WISE: Work Zone Impacts and Strategies Estimator Software (R11)
More than half of all traffic congestion is unexpected by travelers and shippers, and a primary cause of this unexpected delay is work zones. While the other sources of unexpected delay such as traffic incidents and bad weather cannot be controlled by transportation agencies, drivers believe that transportation agencies can better plan and schedule work zones. As a result, the accountability of agencies – and the frustration of travelers – is generally more intense in response to work zones than these other sources of congestion and delay. In addition, work zones can be hazardous. Work zones involving temporary lane closures can increase your probability of being involved in certain types of crashes. 

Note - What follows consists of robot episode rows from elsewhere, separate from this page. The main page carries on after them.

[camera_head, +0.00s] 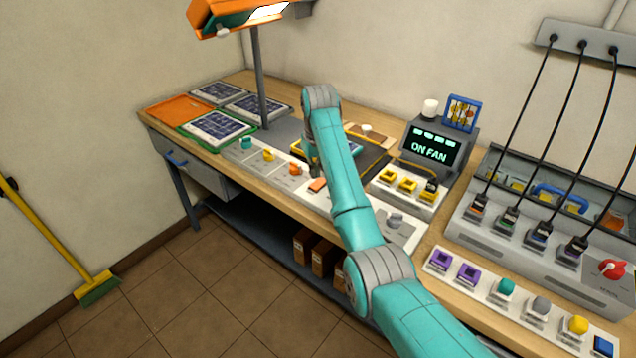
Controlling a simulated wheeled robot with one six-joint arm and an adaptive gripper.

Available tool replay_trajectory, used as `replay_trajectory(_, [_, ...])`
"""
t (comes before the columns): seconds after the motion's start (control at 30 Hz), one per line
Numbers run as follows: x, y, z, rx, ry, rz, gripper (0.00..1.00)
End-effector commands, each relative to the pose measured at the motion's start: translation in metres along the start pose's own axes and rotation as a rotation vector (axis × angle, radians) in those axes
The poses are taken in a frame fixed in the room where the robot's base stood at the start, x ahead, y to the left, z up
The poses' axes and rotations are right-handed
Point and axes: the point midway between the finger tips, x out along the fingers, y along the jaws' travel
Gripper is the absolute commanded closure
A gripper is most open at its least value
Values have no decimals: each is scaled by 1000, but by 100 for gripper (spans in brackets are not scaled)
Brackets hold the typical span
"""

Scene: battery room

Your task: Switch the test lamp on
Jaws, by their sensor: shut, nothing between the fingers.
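My arm reaches across the bench, and my gripper (314,170) points down at its far end, small and partly hidden by the arm. It is shut and empty, just above or at an orange rocker (318,186) on the pale control strip; I cannot tell if they touch. The strip also has a teal knob (246,143), a yellow control (268,155) and an orange control (295,170). A grey knob (395,220) sits right of my arm. A white lamp-like cylinder (430,108) stands on the display box (432,146), which reads "ON FAN". I cannot tell which control is the test lamp's.
An orange lamp (240,14) glows overhead on a post (260,80). Solar panels (218,126) lie at the left. Black cables (566,110) hang to the charger unit (540,240) at right. More buttons (541,305) line the front edge. A broom (60,245) leans left; floor there is clear.

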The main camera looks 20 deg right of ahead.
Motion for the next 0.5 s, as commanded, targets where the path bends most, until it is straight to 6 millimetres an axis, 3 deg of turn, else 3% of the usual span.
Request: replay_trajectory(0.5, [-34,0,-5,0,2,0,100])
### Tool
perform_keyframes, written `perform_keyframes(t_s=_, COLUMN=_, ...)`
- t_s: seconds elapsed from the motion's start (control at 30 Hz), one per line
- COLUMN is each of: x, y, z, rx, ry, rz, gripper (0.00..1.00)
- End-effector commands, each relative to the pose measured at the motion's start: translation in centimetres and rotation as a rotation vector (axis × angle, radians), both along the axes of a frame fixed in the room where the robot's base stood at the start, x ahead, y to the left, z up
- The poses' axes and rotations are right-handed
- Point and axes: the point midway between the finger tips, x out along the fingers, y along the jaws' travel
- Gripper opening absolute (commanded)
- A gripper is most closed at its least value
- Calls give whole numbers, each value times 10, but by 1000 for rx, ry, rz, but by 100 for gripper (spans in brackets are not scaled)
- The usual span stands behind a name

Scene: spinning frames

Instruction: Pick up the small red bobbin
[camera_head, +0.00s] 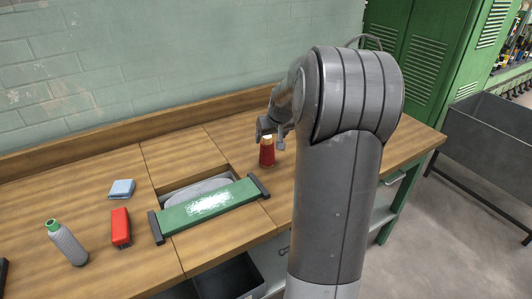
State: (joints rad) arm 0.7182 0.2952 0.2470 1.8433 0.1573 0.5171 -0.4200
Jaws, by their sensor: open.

Careful performance-based planning and scheduling of work zones in a given year along a corridor or across a network can avoid some delay, mitigate the effects of delay that cannot be avoided, and improve both the travel time reliability and safety of the overall transportation system.
WISE was created to support decisions to plan and schedule work zones at the regional program ("mesoscopic") level along multiple highway routes within a corridor or network. Historically, decisions about when and where to schedule construction projects and associated work zones have been made on a project-by-project basis, primarily in consideration of pavement and bridge needs and available funding. Sometimes, project schedules may be adjusted reactively to avoid some of the worst combinations of work zone delay within a corridor or network. WISE offers a proactive alternative that relies on existing traffic data in the form of transportation planning dynamic traffic assignment models – specifically through the simulation-based dynamic traffic assignment DynusT software. WISE is designed to consider projects that create traffic impacts for at least a few weeks, and is not generally intended to consider very short term construction or maintenance projects lasting less than a week.
(The diagram illustrates how decision-maker inputs are blended by WISE with transportation improvement program (TIP/STIP) considerations of Pavement Management, Bridge Management, and other management system outcomes (PMS, BMS, CMS, SMS, CPMS).)
In practice, WISE is a decision support system for use by planners and engineers to help them evaluate the traffic impacts of work zones to better schedule/sequence a set or program of projects and determine other strategies to reduce the overall impacts. WISE has the capability to evaluate the regional impact of various strategies such as day/night operations, accelerated construction techniques, and traveler/community information campaigns. WISE evaluates renewal projects at both the planning and the operations levels. When used as a planning tool WISE develops an optimized renewal programming schedule that minimizes the total cost of delays to the public and agency construction cost. When used at the operational level it evaluates the impact of individual strategies at the project level and provides results that can then be used as part of an iterative procedure with the planning analysis.
Coordinated and well-planned work zones within a transportation improvement program across a corridor or region will reduce mobility, safety, and economic impacts of highway renewal activities. By integrating WISE into practice as an improvement program development tool, agencies will continue to evolve their culture towards transportation systems management and operations (TSM&O), while enhancing their community credibility in highway system development and renewal.
Better coordinated work zone scheduling can reduce the number of work zone-related crashes by providing alternate routes that allow motorists to avoid work zones altogether.
An optimized renewal programming schedule can reduce the agency’s expenditures on mitigation strategies.
Careful planning and scheduling of work zones can mitigate or avoid some work zone delays.